Exercise: Where a line contains the word "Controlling", copy that line in full.

Records supplied:
────────────────

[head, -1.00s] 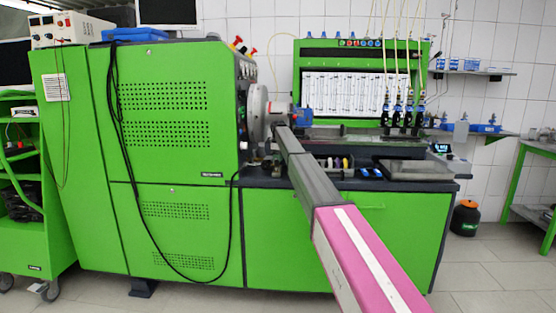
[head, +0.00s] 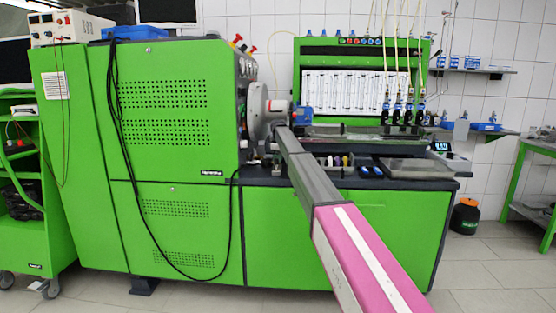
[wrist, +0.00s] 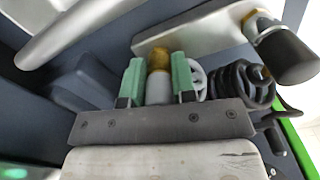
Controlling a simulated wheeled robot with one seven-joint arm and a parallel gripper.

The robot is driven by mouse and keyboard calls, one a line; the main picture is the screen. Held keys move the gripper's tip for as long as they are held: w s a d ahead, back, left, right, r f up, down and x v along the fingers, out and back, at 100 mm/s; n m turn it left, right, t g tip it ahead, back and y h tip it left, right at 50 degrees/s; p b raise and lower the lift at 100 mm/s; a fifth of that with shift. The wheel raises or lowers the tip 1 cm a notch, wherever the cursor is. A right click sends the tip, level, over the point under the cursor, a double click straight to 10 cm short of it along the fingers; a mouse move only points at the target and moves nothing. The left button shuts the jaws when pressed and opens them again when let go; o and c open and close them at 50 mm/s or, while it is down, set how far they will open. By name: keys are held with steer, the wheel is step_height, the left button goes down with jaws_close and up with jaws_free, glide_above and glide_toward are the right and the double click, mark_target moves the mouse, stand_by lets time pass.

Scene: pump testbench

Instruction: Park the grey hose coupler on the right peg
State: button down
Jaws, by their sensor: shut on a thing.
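In the wrist view, my gripper (wrist: 158,82) has two green fingertips closed on the sides of the grey hose coupler (wrist: 158,91). The coupler is a short grey cylinder with a brass-coloured part (wrist: 158,59) at its far end. A black coiled hose (wrist: 246,84) lies just right of the fingers. I cannot make out the right peg for certain in either view. In the head view my arm reaches over the bench, and the gripper and coupler are too small or hidden to tell.
In the wrist view, a black cylinder (wrist: 282,48) with a brass ring stands at the upper right, by a grey bar (wrist: 195,32). A pale round bar (wrist: 80,32) crosses the upper left. In the head view, a grey tray (head: 415,168) sits on the bench's right end.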

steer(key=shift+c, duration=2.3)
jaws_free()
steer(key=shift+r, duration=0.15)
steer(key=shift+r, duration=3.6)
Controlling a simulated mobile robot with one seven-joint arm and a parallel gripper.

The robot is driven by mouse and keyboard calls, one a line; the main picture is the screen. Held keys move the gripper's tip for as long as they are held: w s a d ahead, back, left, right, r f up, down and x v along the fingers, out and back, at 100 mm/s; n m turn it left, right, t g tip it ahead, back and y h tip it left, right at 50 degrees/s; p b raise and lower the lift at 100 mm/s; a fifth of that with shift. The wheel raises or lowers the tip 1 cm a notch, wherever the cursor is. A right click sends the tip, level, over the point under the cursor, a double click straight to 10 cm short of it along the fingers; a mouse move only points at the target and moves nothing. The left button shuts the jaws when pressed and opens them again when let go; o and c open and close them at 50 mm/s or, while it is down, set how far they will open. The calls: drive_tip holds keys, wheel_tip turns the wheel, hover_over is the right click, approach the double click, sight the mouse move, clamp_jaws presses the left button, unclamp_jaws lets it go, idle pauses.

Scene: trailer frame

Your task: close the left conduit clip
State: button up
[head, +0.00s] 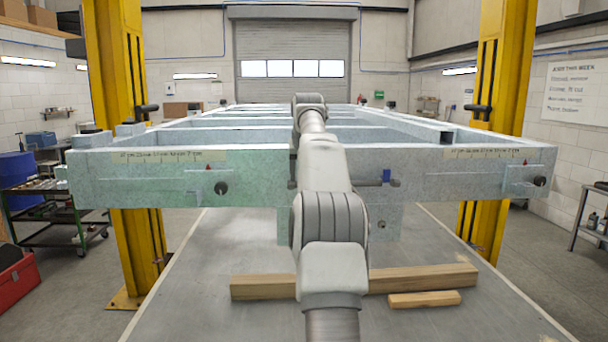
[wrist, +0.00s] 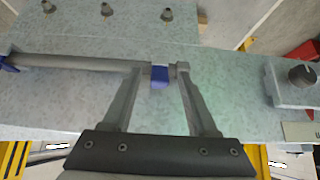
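The left conduit clip (wrist: 160,77) is a small blue piece on a grey conduit (wrist: 75,62) running along the frame's front beam. My gripper (wrist: 160,68) is open, with one finger on each side of this clip and a visible gap to it on both sides. The wrist view looks upside down compared with the head view. My arm hides this clip and my gripper in the head view. The right blue clip (head: 386,175) shows right of my arm, and at the left edge of the wrist view (wrist: 8,63). I cannot tell whether the left clip's latch is shut.
A black knob on a bracket (wrist: 302,77) sits beside the conduit, also on the left of the beam in the head view (head: 221,188). Several bolts (wrist: 106,10) stick out of a plate. Timber (head: 425,278) lies below. Yellow posts (head: 127,150) flank the frame.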

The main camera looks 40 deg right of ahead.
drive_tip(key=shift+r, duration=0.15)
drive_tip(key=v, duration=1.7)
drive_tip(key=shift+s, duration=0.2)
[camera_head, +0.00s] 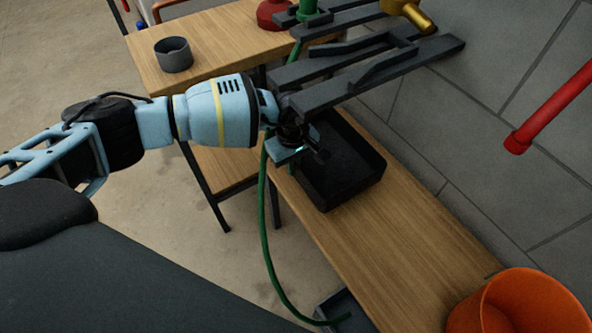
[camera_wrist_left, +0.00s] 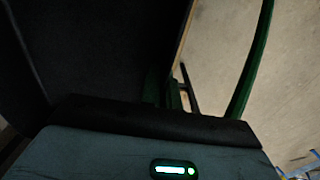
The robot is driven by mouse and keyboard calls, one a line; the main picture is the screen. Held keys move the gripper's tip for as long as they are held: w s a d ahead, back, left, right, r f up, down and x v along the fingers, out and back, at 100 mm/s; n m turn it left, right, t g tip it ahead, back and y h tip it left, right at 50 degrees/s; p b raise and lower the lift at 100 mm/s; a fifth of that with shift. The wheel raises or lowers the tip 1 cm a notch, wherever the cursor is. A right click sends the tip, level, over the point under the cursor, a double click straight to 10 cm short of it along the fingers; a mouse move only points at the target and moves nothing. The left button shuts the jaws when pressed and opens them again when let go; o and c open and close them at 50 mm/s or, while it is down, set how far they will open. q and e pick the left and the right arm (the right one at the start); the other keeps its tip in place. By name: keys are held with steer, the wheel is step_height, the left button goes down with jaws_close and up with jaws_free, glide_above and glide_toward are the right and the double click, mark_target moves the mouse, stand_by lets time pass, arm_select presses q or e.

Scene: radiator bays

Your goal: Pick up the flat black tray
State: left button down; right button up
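The flat black tray (camera_head: 352,186) lies on the narrow wooden bench (camera_head: 395,245), with raised walls around a dark inside. My left gripper (camera_head: 312,156) is at the tray's upper left side, by its rim. Its fingers are dark against the dark tray, so I cannot tell whether they are apart or closed on the rim. In the left wrist view a large dark surface, seemingly the tray (camera_wrist_left: 100,50), fills the upper left, close to the gripper. My right gripper is not in view.
A green hose (camera_head: 263,215) hangs beside the bench near my left gripper. Dark grey metal brackets (camera_head: 350,75) are just above the tray. An orange bucket (camera_head: 525,305) stands at the lower right. A grey cup (camera_head: 173,54) sits on the back table. The bench between tray and bucket is clear.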

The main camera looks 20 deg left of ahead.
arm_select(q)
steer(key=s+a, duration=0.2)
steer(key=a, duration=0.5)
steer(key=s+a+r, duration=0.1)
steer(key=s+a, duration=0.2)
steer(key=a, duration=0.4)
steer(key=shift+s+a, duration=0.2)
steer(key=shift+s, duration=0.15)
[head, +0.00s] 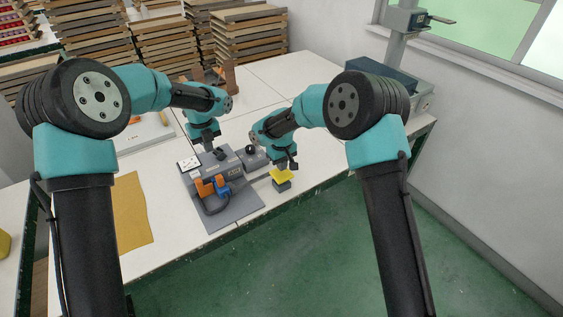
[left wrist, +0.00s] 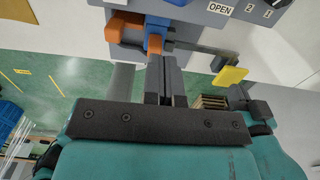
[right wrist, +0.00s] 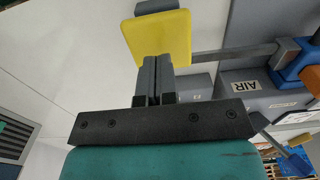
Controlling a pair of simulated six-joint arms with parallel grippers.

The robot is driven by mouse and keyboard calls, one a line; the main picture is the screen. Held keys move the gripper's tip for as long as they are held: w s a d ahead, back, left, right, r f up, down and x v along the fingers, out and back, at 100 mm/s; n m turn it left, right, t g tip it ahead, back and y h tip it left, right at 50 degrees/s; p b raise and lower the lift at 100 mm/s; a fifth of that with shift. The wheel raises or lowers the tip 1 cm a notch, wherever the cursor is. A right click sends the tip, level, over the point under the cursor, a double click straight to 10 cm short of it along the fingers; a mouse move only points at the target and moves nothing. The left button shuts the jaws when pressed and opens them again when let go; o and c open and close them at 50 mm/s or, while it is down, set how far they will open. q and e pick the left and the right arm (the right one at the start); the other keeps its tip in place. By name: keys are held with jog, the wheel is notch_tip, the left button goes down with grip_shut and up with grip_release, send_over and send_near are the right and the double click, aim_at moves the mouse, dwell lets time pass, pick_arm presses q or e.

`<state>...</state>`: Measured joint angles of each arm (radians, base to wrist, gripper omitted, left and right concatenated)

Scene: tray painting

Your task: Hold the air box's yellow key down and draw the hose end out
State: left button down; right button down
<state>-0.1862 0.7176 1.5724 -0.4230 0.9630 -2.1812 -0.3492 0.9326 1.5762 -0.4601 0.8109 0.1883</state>
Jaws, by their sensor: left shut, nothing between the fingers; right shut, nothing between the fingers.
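The grey air box (head: 252,201) sits at the table's front edge. Its yellow key (head: 280,176) is a flat plate at the box's right; it fills the top of the right wrist view (right wrist: 165,35). My right gripper (head: 289,166) is shut and empty at the key; I cannot tell whether it touches. My left gripper (head: 209,147) is shut and empty over the back of the box. Orange fittings (head: 205,189) and a blue fitting (head: 223,190) are on the box front, with a dark hose (head: 207,209) looped below. In the left wrist view, the shut fingers (left wrist: 165,65) overlap an orange part (left wrist: 155,43).
A tan mat (head: 131,213) lies left of the box. Stacks of wooden frames (head: 250,35) stand at the back. A grey machine (head: 418,88) stands at the right by the wall. The white table between box and stacks is mostly clear.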

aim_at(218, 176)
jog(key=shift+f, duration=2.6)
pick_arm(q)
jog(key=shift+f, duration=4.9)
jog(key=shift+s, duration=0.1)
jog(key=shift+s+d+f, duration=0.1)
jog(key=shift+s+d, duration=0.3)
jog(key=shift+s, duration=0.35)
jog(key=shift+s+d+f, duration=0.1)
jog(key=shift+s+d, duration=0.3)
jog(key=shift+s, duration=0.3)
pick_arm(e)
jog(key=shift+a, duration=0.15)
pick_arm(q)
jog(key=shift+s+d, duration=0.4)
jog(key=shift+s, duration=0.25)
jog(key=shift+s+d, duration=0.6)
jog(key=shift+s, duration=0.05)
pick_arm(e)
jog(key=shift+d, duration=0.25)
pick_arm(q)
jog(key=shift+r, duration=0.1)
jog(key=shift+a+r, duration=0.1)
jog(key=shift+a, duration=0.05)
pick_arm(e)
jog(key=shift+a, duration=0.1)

────────────────

In response:
Controlling a simulated wheeled robot with one seven-joint arm and a parallel gripper.
Controlling a simulated mobile robot with one seven-joint arm and a parallel gripper.
Controlling a pair of simulated six-joint arms with parallel grippers.

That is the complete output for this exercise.